“Neighborhoods are made up of people who feel invested in a place,” says Tim Rowe, MBA ’95, flicking a piece of sidewalk trash into a garbage bag as he walks down an alley between the Volpe Center and the Biogen building. “Until you pick up the cigarette butts, it’s not yours.” Clad in khakis and loafers, Rowe is not your typical garbage collector. Today, he happens to be leading a crew from the Cambridge Innovation Center, a space for startups that he founded more than 15 years ago, in an annual neighborhood cleanup sponsored by the Kendall Square Association—an organization he also founded.
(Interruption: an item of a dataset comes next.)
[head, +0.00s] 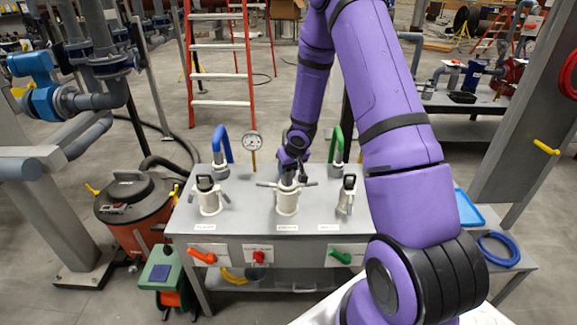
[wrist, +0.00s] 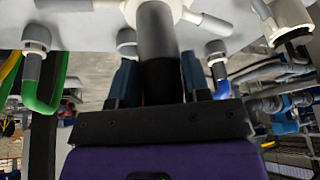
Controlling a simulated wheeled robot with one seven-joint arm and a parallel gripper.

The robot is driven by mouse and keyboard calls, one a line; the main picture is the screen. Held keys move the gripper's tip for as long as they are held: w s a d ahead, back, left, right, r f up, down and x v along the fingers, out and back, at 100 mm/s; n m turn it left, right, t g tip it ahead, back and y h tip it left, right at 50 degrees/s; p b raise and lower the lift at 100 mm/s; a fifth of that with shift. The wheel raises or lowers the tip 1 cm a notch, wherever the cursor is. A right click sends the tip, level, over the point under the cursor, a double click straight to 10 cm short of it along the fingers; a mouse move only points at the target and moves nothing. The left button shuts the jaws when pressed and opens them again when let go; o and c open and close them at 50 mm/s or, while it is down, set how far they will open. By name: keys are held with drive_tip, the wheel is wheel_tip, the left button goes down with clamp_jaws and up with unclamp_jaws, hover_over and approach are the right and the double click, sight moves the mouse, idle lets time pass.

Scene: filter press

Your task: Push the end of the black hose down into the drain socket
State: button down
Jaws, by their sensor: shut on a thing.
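My gripper (head: 291,168) is over the middle of the grey bench, pointing toward the middle white socket (head: 287,204). In the wrist view, my gripper's two blue fingers (wrist: 161,84) are shut on the black hose (wrist: 158,38), one on each side. The hose runs from the fingers to the white socket with side handles (wrist: 186,13) at the top edge of that view. Its far end overlaps the socket's mouth, but I cannot tell how deep it sits. In the head view, my wrist hides most of the hose.
Clamped white fittings stand left (head: 209,199) and right (head: 345,199) of the middle socket. Red (head: 259,257), orange (head: 202,256) and green (head: 340,257) handles are on the front panel.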

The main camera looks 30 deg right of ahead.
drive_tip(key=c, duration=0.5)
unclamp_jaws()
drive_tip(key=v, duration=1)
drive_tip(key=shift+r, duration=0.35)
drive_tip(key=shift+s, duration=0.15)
Like many who graduated from Sloan in the 1990s, he set out to build a tech startup. After contacting MIT to ask for the smallest space it had for rent, he signed the lease for a 3,000-square-foot office, which was still too large for him and his wife, Amy. So they invited friends to join them; as his officemates, including Amy, started firms, Rowe continued to set up infrastructure—making sure the lights came on and the Internet worked. Eventually, he realized he’d found his business, and the Cambridge Innovation Center (CIC) was born.
Now more than 600 companies inhabit multiple floors of CIC’s space at One Broadway. With use of the shared workspace going for $350 a month and office space starting at $1,200 for a two-person office, entrepreneurs can set up shop and have access to conference rooms, kitchens, and printing facilities—to say nothing of chance meetings with fellow entrepreneurs or venture capitalists in elevators or at weekly Venture Café mixers. Among the success stories that environment has produced are the teams behind Google’s Android operating system and the Internet marketing startup HubSpot.
In fact, the center has been so successful that Rowe opened a Boston outpost in May 2014 and a branch in Saint Louis last September. CIC’s first international space is slated to open in Rotterdam in 2016.
“Just like Milan is the fashion center of the world or Hollywood is the center for the entertainment industry,” says Rowe, “I believe the world is yearning for an epicenter for innovators—and that Kendall Square is ideally positioned to become that epicenter.”